Definition. Let \(V\) be a discrete gradient vector field and consider
the relation \(\leftarrow_V\) defined on \(K\) such that whenever \(\sigma\) is a face of \(\tau\) then
$$
(\sigma, \tau)\notin V \text{ implies } \sigma\leftarrow_V \tau \text { and } (\sigma, \tau)\in V \text{ implies } \sigma\rightarrow_V \tau.
$$
Let \(\prec_V\) be the transitive closure of \(\leftarrow_V\) . Then \(\prec_V\) is called the partial order induced by V.
We are now ready to introduce one of the main theorems of discrete Morse Theory.
Theorem. Let \(V\) be a gradient vector field on \(K\) and let \(\prec\) be a linear extension of \(\prec_{V}\). If \(\rho\) and \(\psi\) are two simplices such that \(\rho \prec \psi\) and there is no critical cell \(\phi\) with respect to \(V\) such that \(\rho\prec\phi\preceq\psi\), then \(\kappa(\psi)\) collapses (homotopy equivalent) to \(\kappa(\rho)\).
Here, $$\kappa(\sigma) = closure(\cup_{\rho\in K; \rho\preceq\sigma}\rho)$$ an equivalent of sublevel set in the discrete setting.
This theorem says that given a gradient vector filed to a simplicial complex, and we consider how it is built over time by bringing each simplex in \(\prec\)’s order, then the topological changes happen only at the critical points determined by the gradient vector field.

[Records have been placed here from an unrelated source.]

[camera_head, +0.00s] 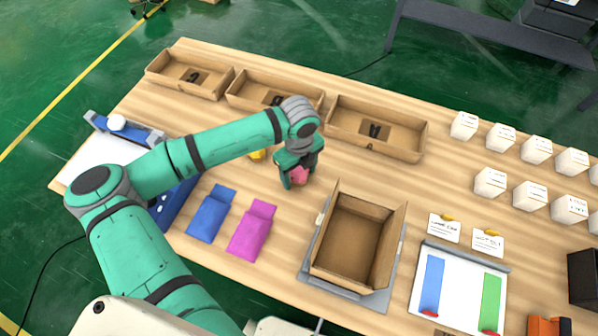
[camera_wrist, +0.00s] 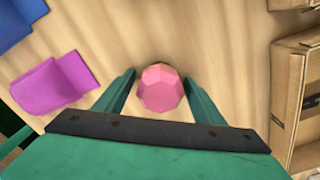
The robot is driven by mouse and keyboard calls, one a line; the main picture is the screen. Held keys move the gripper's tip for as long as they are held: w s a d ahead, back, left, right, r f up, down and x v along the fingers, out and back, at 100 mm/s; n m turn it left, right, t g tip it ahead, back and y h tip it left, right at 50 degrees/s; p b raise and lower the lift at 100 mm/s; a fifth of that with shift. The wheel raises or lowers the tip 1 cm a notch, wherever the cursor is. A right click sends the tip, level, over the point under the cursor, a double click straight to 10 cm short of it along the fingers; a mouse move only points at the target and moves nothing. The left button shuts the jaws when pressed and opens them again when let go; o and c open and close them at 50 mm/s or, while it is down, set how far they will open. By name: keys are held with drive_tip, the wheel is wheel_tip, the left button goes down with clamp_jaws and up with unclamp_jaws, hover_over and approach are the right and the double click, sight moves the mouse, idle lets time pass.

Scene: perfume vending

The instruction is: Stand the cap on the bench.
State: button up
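The cap (camera_wrist: 160,88) is a pink, faceted piece. In the wrist view it sits between the two fingers of my gripper (camera_wrist: 160,80), with a fingertip close to each side. It also shows in the head view (camera_head: 299,174), low between the fingers and partly hidden by them. I cannot tell whether the fingers press on the cap or stand just apart from it. My gripper (camera_head: 297,180) points down, close over the wooden bench (camera_head: 275,275). Whether the cap's underside touches the bench is hidden.
An open cardboard box (camera_head: 352,240) stands right of my gripper. Shallow cardboard trays (camera_head: 375,130) line the back. A magenta pouch (camera_head: 252,230) and a blue pouch (camera_head: 211,213) lie to the left. Several white boxes (camera_head: 490,182) stand at right. Bare wood surrounds the cap.

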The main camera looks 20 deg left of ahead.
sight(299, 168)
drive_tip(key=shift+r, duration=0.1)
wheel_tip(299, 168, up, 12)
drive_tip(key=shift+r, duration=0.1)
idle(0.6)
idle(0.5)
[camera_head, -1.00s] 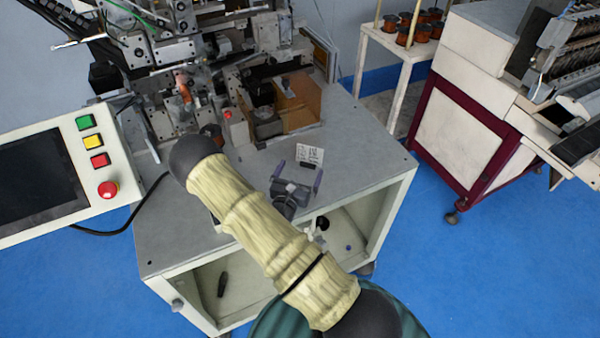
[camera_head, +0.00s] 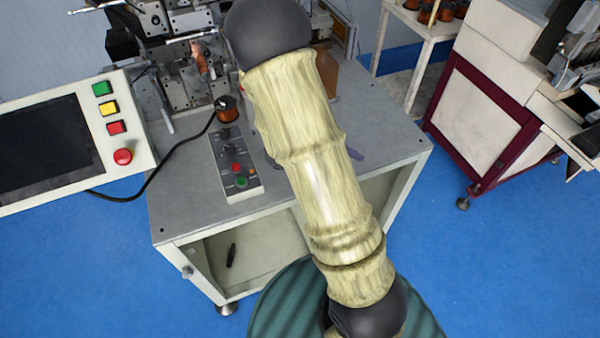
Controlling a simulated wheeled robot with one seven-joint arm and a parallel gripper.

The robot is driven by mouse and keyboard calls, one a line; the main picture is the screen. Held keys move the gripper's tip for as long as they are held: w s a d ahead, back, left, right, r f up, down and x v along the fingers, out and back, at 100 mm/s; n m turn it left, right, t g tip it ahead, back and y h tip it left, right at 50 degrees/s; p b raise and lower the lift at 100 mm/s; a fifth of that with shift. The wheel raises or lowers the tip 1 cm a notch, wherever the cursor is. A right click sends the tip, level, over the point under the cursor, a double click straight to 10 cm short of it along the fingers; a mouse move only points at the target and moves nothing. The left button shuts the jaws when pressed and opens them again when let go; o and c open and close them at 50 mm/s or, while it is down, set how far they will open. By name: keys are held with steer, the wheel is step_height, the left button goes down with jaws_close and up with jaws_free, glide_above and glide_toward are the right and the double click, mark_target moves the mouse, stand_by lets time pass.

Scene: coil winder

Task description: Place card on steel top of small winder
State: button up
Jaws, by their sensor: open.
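The small winder's grey steel top (camera_head: 185,205) spans the middle of the view, on a pale cabinet with an open front. My arm crosses over its right half.
A control box with buttons (camera_head: 235,165) and a copper spool (camera_head: 227,108) sit on the steel top left of my arm. A screen panel (camera_head: 60,140) stands at left. A white and maroon machine (camera_head: 490,120) stands at right. The top's front left is clear.

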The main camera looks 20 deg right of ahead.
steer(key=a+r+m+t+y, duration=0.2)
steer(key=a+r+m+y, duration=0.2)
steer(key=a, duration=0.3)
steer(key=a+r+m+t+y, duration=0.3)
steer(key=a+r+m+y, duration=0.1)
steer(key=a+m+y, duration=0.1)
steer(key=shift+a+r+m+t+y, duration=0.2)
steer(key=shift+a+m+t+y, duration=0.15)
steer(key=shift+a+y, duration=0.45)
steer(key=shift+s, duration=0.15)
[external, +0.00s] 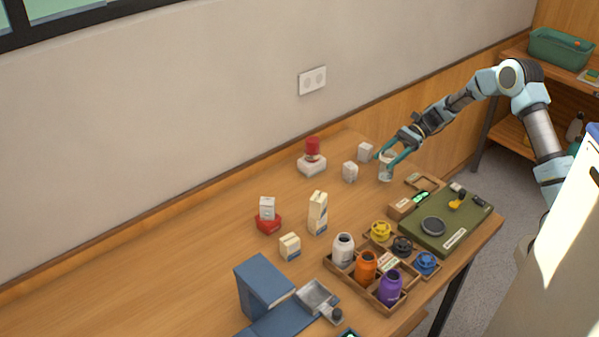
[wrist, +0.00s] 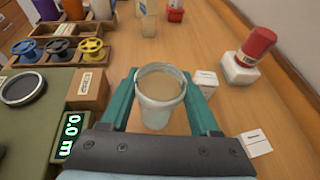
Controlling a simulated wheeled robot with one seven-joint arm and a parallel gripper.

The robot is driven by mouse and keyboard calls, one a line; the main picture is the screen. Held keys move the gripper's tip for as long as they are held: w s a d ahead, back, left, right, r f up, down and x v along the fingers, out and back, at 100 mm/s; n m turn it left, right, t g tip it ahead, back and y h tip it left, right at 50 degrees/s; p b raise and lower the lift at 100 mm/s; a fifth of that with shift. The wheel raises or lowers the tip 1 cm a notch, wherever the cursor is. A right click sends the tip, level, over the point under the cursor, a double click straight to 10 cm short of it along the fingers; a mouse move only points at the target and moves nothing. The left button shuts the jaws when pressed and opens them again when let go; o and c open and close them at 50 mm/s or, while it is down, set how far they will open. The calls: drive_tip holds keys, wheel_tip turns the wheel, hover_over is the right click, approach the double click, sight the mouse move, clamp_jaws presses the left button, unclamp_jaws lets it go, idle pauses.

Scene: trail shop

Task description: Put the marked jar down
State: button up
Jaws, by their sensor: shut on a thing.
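My gripper (external: 385,157) is shut on a clear, open-topped jar (external: 386,173) at the far right part of the wooden table. In the wrist view the jar (wrist: 160,112) sits upright between the two teal fingers of my gripper (wrist: 160,84). Its inside looks empty. No mark can be made out on the side of the jar that shows. The jar's base is low, close to the table top (external: 185,262); I cannot tell whether it touches.
Small white boxes (external: 350,172) (wrist: 256,143) stand close beside the jar. A red-topped white device (external: 312,160) is farther left. A green mat (external: 460,228), a lit display (wrist: 72,128) and a divided wooden tray (external: 340,276) with bottles and spools lie nearer. Bare table lies between.

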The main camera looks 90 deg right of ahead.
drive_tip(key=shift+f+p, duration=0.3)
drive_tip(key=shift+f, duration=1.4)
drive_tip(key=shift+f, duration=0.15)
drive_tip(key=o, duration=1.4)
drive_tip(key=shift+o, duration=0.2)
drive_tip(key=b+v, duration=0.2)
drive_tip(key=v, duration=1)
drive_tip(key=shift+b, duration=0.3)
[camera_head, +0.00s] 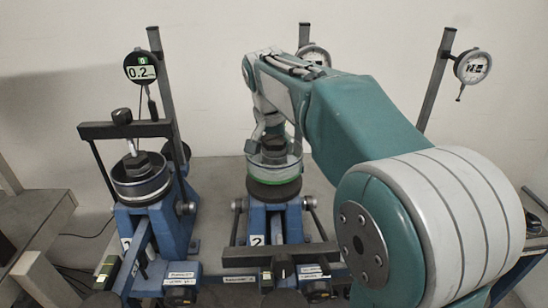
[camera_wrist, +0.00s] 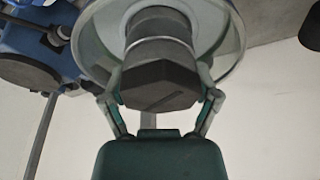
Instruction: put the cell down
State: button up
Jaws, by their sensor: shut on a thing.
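The cell (camera_head: 287,162) is a round cup with a pale wall and a green band at its lower edge. My gripper (camera_head: 270,138) is shut on its dark top knob, which shows large between the fingers in the wrist view (camera_wrist: 160,75). The cell is over the dark round seat (camera_head: 273,190) of the middle blue lever frame (camera_head: 256,222), marked 2. Whether its underside touches the seat is not clear. In the wrist view the cell's rim (camera_wrist: 236,45) curves around the knob; its underside is hidden.
The left lever frame (camera_head: 170,228) carries another cell (camera_head: 140,187) under a black crossbar (camera_head: 125,130). Dial gauges hang on posts at left (camera_head: 140,66), middle (camera_head: 316,55) and right (camera_head: 472,66). My arm hides much of the right side.

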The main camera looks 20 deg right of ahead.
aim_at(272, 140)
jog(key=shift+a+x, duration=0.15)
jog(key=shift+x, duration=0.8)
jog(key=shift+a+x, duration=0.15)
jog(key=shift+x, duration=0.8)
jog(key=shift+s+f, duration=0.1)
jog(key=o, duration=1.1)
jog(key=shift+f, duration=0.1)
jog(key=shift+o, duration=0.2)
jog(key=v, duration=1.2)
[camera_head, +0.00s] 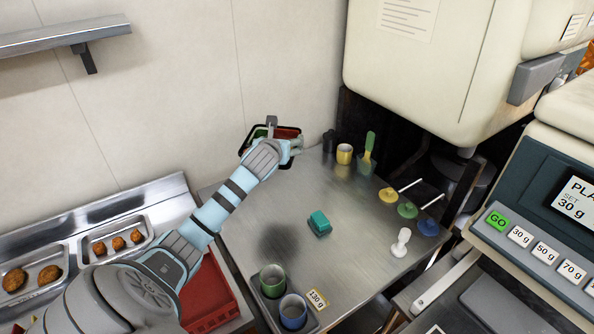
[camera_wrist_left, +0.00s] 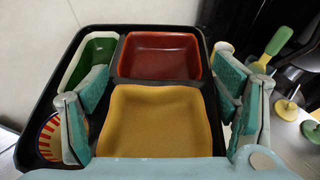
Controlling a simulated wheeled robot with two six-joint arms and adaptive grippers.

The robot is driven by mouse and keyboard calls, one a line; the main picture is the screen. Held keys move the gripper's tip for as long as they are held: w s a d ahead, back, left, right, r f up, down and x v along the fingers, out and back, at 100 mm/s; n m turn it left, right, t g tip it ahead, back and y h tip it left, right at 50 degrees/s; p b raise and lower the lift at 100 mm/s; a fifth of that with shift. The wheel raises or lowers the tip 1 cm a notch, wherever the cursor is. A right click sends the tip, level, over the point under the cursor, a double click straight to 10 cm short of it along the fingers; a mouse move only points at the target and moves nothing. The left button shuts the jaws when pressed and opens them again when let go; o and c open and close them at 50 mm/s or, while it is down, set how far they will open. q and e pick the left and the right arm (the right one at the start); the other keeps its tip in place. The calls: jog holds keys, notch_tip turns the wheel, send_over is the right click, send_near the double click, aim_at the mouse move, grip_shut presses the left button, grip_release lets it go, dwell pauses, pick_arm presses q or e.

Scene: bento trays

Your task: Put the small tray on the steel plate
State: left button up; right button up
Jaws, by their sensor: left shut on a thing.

This strikingly is reminiscent of the case with the torus above.
This perspective is not only conceptually elegant but also computationally powerful: by identifying and retaining only the critical simplices, we can drastically reduce the size of our complex while preserving its topology. In fact, several groups of researchers have already utilized the discrete morse theory to simplify a function by removing topological noise.
Reference
- Bauer, U., Lange, C., & Wardetzky, M. (2012). Optimal topological simplification of discrete functions on surfaces. Discrete & computational geometry, 47(2), 347-377.
- Forman, R. (1998). Morse theory for cell complexes. Advances in mathematics, 134(1), 90-145.
- Scoville, N. A. (2019). Discrete Morse Theory. United States: American Mathematical Society.